Éclairage Par John Stulz, le 18/10/2022

La composition de La main noire (2007), rare trio pour altos d’Emmanuel Nunes (1941-2012), est liée à un personnage, La Vieille (Die Alte), de son opéra Das Märchen), inspiré du conte symbolique de Goethe, Le serpent vert. Le titre se réfère à l’épisode où le personnage plonge sa main dans le fleuve et la voit ressortir complètement noire. L’œuvre, surprenante par ses modes de jeux, sera jouée le 20 octobre à la Cité de la musique. John Stulz (photo ci-dessus), l’un de ses interprètes nous livre son éclairage sur ce trio saisissant et son auteur.   

Depuis ma première rencontre avec l’œuvre d’Emmanuel Nunes (c’était en 2015 à Vienne : Wandlungen avec le Klangforum Wien sous la direction d’Emilio Pomarico), sa musique m’a toujours frappé (et le mot n’est pas trop fort) — que ce soit par sa brillance, sa virtuosité, son énergie ou même la joie qu’elle dégage.

Contrairement à la plupart de mes collègues de l’Ensemble intercontemporain, je n’ai jamais rencontré Emmanuel Nunes de son vivant. Je fais partie de cette deuxième génération d’interprètes, si cruciale pour la survivance d’une œuvre — tout comme Eva Garnet et Camille Coello, de la classe d’alto de Pierre-Henri Xuereb au Conservatoire de Paris, avec lesquelles je jouerai La main noire. Il est donc, pour nous du moins, un « déjà » classique, à l’instar des grands compositeurs du passé (Pierre Boulez, Anton Webern, Franz Schubert, Johann Sebastian Bach et bien d’autres) dont la musique nous enseigne à devenir meilleurs instrumentistes-interprètes. Wandlungen, Einspilung III (un monstre pour alto seul que j’ai travaillé uniquement « pour le plaisir » à mon entrée à l’Ensemble), Versus III, La main noire— à chaque nouvelle découverte, j’ai le sentiment d’être un fer que l’on forge, et de me fortifier en tant qu’altiste.

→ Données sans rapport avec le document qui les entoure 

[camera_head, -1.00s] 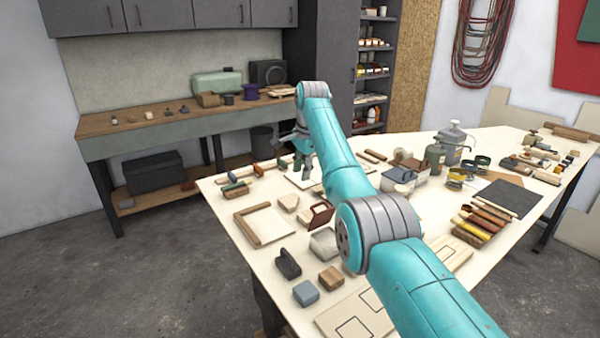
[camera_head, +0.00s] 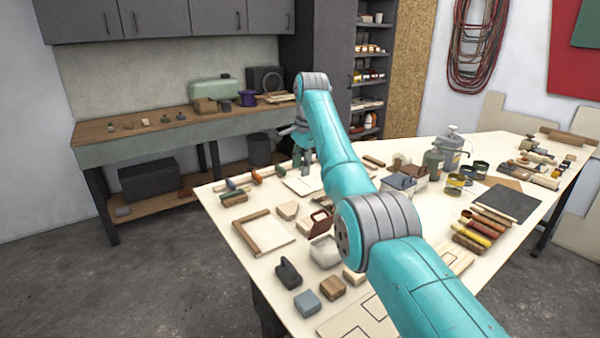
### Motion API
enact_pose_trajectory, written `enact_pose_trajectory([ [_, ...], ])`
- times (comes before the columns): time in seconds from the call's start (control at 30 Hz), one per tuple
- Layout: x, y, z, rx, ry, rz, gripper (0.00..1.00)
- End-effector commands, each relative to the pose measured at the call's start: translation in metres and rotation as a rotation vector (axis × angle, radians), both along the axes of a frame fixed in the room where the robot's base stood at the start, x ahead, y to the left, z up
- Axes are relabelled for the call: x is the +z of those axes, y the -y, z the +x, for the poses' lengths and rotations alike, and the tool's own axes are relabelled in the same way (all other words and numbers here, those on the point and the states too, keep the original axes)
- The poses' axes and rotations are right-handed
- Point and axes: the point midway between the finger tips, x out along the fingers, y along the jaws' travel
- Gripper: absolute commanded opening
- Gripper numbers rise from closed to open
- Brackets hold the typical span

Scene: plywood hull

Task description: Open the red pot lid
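I cannot make out a red pot with a lid for certain. A dark red piece (camera_head: 320,222) with a handle-like opening stands on the pale table, beside a whitish rounded block (camera_head: 325,251); whether it is the pot or its lid is unclear. My gripper (camera_head: 302,157) is at the far end of my teal arm, over the table's far left part, beyond the dark red piece. It points down and is small and partly hidden by the arm. I cannot tell its opening or whether it touches anything.
The pale table (camera_head: 226,205) is crowded with blocks, tools and jars. A wooden-edged board (camera_head: 270,236) lies at the near left. A dark square plate (camera_head: 507,203) lies at right. A workbench (camera_head: 95,135) stands along the back wall; open floor lies at left.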

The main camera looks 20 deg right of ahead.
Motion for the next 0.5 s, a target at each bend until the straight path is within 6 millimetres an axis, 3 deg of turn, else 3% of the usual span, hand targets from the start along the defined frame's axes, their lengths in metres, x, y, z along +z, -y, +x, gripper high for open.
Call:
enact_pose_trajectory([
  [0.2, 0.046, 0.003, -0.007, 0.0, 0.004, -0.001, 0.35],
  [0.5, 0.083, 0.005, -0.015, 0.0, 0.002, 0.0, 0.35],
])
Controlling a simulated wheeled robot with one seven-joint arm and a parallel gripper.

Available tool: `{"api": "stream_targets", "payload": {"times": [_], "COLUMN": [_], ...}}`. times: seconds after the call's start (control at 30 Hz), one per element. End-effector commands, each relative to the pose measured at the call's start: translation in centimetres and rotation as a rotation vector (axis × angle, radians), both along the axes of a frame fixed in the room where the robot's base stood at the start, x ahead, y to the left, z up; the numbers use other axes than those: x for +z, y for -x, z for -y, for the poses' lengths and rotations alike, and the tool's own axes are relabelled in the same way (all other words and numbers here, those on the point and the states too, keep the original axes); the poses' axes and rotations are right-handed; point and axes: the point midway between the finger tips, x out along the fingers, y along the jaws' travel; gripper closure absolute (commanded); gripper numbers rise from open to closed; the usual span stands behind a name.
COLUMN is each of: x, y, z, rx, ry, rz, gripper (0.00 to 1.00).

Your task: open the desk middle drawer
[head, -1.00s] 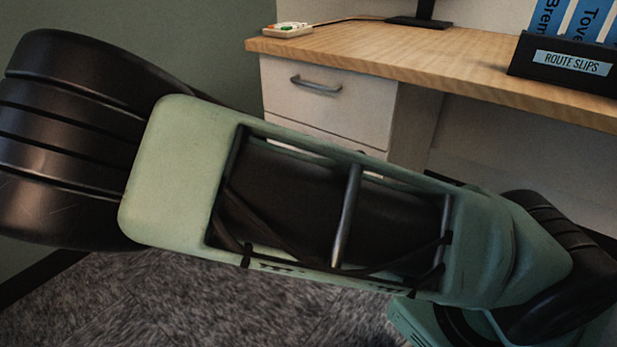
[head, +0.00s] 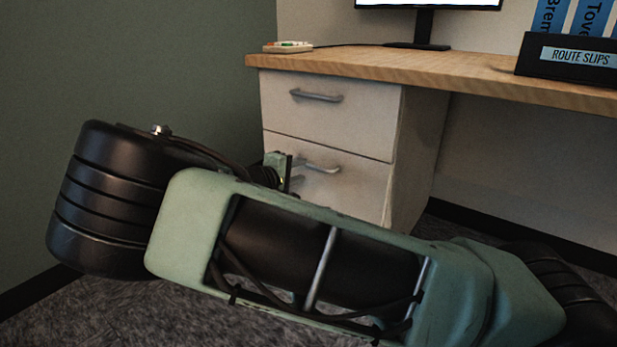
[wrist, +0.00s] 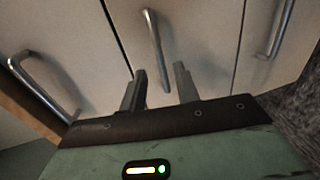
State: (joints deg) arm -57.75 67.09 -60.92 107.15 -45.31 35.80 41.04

J’ai eu la chance de découvrir La main noire voilà quelques années avec mes deux collègues du Trio Estatico (Megumi Kasakawa de l’Ensemble Modern, et Paul Beckett du Klangforum Wien). Chaque minute de répétition (et il y en eu beaucoup !) fut un véritable défi. Une véritable joie aussi que j’ai retrouvée en compagnie d’Eva et Camille, lorsque nous nous sommes attelés à notre tour à ce même défi. Et je reste toujours autant frappé non seulement cette fois par la musique en elle-même, mais aussi par le simple fait que cette musique formidable existe, et qu’il existe aussi de jeunes altistes, assez audacieux et courageux pour aspirer à de telles hauteurs. 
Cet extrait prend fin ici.